Authors and Affiliations: 

Vincent VANDERHEYDEN, Serge SCHMITZ

Laplec, University of Liege (Belgium)

Abstract: 

Landscape quality assessment has been the concern of many academics and practitioners for decades. However, defining exactly what landscape of good or bad quality is remains a challenging task despite steady progress induced by the implementation of the European Landscape Convention in several countries. 

People, including experts, may express their preferences either on an affective or a more reflexive way. But assessing landscape out of a specific framework is a difficult task for experts due to the multiple functions that landscapes perform. The task of upscaling contextual advice regarding a local landscape to a regional landscape has as well to face problems that are pointed in the paper such as people analysing a landscape as a residence place when it looks familiar.

In the paper, we focus on the issues of upscaling and downscaling. We reanalyse three recent or current research projects made in the Laplec research group which aimed different purpose using contrasting methodologies. The first project (Van Rompaey et al., 2011) aimed to assess the landscape attractiveness of landscape among Belgians. Based on a photo-questionnaire survey (n =1543), the project targeted uspscaling the result of the survey to the Belgian countryside.  The second used in-depth interviews of people (n = 46) to point the visible and invisible factors that lead to a landscape assessment (Vanderheyden and Schmitz, 2012). The third analysed a two stages survey of 41 Romanian and Belgian experts regarding 52 landscape quality indicators. In this case, we collected ideal types far away from one reified landscape (Schmitz et al. 2013).

We compare the learning of the three research projects, which used different research designs, allowing us to point out biases, such as the use of photography (people assessing the quality of the photograph instead of landscape) while field assessment encompass other senses ; or the variability in the use of Likert items.

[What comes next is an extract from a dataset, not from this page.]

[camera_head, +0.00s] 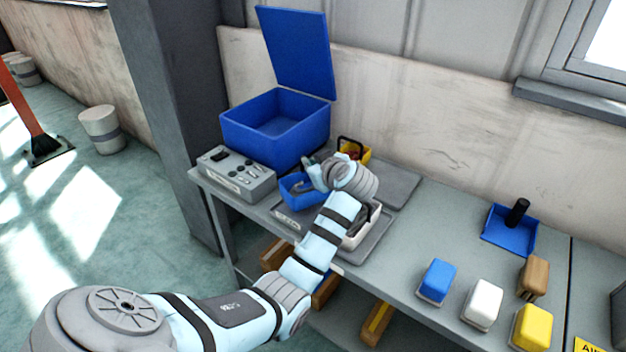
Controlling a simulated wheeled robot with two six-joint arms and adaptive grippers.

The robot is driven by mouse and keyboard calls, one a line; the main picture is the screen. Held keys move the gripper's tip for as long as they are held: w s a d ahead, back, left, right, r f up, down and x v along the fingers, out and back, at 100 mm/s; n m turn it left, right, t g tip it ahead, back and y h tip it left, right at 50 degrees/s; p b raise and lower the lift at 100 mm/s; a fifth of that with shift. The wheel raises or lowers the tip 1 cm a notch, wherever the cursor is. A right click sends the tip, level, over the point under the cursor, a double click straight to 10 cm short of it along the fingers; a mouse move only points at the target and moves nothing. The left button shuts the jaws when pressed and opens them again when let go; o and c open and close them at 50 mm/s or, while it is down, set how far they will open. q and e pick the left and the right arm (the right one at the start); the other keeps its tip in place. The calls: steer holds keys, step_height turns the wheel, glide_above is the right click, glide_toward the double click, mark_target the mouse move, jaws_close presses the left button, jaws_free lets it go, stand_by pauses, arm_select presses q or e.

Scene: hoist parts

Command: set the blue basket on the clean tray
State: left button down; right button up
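The small blue basket (296,192) is on or just above the bench, in front of the large blue box. My left gripper (312,172) is at the basket's upper right edge. Its wrist hides part of the basket, and I cannot tell whether the fingers are closed on it. Two flat grey trays show: a front tray (376,246) under a white basket (359,236), and a back tray (400,187) that looks bare where visible. I cannot read which one is the clean tray. My right gripper is out of view.
An open blue box (262,140) with raised lid and a grey control box (236,176) stand at left. A yellow basket (356,151) is behind my wrist. A blue dustpan-like tray (508,238) and several blocks are at right. The bench middle is clear.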

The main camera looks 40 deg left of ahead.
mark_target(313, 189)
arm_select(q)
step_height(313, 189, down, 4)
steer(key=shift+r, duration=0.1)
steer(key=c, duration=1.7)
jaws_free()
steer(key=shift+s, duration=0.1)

The lessons are both methodological and conceptual. Depending of the scale of analysis and the links of the people with the landscape, we may identify, including by the experts, landscapes of action or projection, landscapes of contemplation and utopian landscapes. The deconstruction of the results leads to acknowledging that aggregating several experts’ or people’s views on landscape may lead to sum up things that should carefully be analysed separately (Larrère and Larrère, 2009).  Moreover, we will point the link between the scale of analysis and the way of viewing landscapes, varying between local people, external people and experts. In this paper, we suggest ways to adapt methodological design in order to take into account some of the problems pointed out.

 

References: 

Larrère, C. and Larrère, R. 2009. Du bon usage de la nature pour une philosophie de l'environnement, Paris, Flammarion.

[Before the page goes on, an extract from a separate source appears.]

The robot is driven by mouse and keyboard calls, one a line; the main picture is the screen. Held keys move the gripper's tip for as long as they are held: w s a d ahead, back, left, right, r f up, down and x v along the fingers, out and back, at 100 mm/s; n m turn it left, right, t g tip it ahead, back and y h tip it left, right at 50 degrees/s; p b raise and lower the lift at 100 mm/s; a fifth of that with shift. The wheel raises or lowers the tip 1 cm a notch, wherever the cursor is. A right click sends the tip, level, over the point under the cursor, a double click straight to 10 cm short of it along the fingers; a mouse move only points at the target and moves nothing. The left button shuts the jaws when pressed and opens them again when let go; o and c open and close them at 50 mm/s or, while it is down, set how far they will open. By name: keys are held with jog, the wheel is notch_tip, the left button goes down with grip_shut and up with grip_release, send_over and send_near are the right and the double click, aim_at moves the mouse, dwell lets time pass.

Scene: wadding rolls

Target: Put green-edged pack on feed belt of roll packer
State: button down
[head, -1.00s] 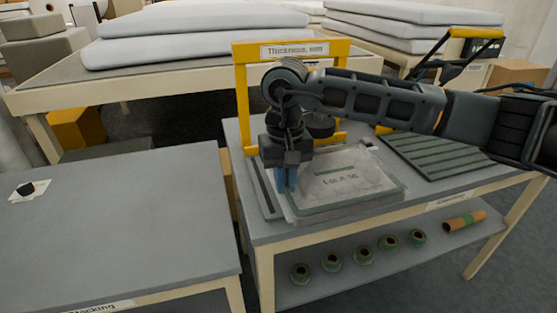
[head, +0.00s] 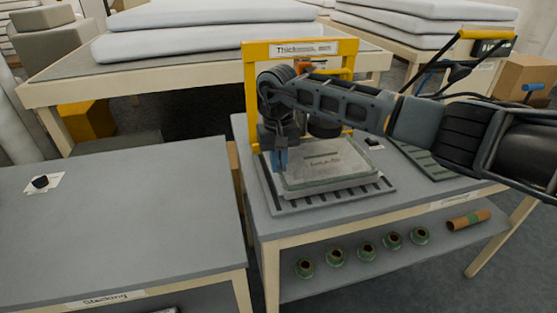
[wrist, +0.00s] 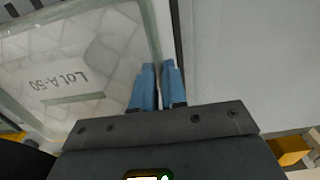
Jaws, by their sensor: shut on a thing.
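The green-edged pack (head: 330,165) is a flat, clear, quilted pack with a "Lot A-50" label. It sits over a grey slotted plate (head: 300,203) under the yellow thickness gate and seems slightly raised off it. My gripper (head: 279,160) is shut on the pack's left edge in the head view. In the wrist view my blue fingers (wrist: 158,88) close at the edge of the pack (wrist: 75,60). A dark green ribbed bed (head: 424,157) lies to the right on the same table, partly hidden by my arm; I cannot tell for sure that it is the feed belt.
The yellow gate (head: 249,95) stands around the back of the plate. A lower shelf holds several green rings (head: 335,257) and a brown tube (head: 468,220). A mostly bare grey stacking table (head: 120,220) stands left, with a small black object (head: 40,182).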

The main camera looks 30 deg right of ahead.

Schmitz S., Vanderheyden V., Teleuca A., and Patru-Stupariu I., 2013. Multiple viewpoints on Landscape quality assessment: some evidences from a survey in Wallonia and Romania. 21th Annual Colloquium of the International Geographical Union Commission on the Sustainability of Rural System. 29th July - 4th August 2013, Nagoya, Japan.

Van Rompaey, A., Schmitz, S., Kesteloot, C., Peeters, K. ,Moens, B., Van Hemelrijk H., Vanderheyden V. , Loopmans M. and Vanden Broucke S., 2011. Landscape capacity and social attitudes towards wind energy projects in Belgium. Final Report. Brussels : Belgian Science Policy. 84p. (Research Programme Science for a Sustainable Development)

Vanderheyden and Schmitz, 2012. Belgian Rural Ordinary Landscapes Seen By Belgians, in Van Der Vaart, Jacob; Palang, Hannes (Eds.) Reflection on Landscape Change: The European Perspective P. 88-89.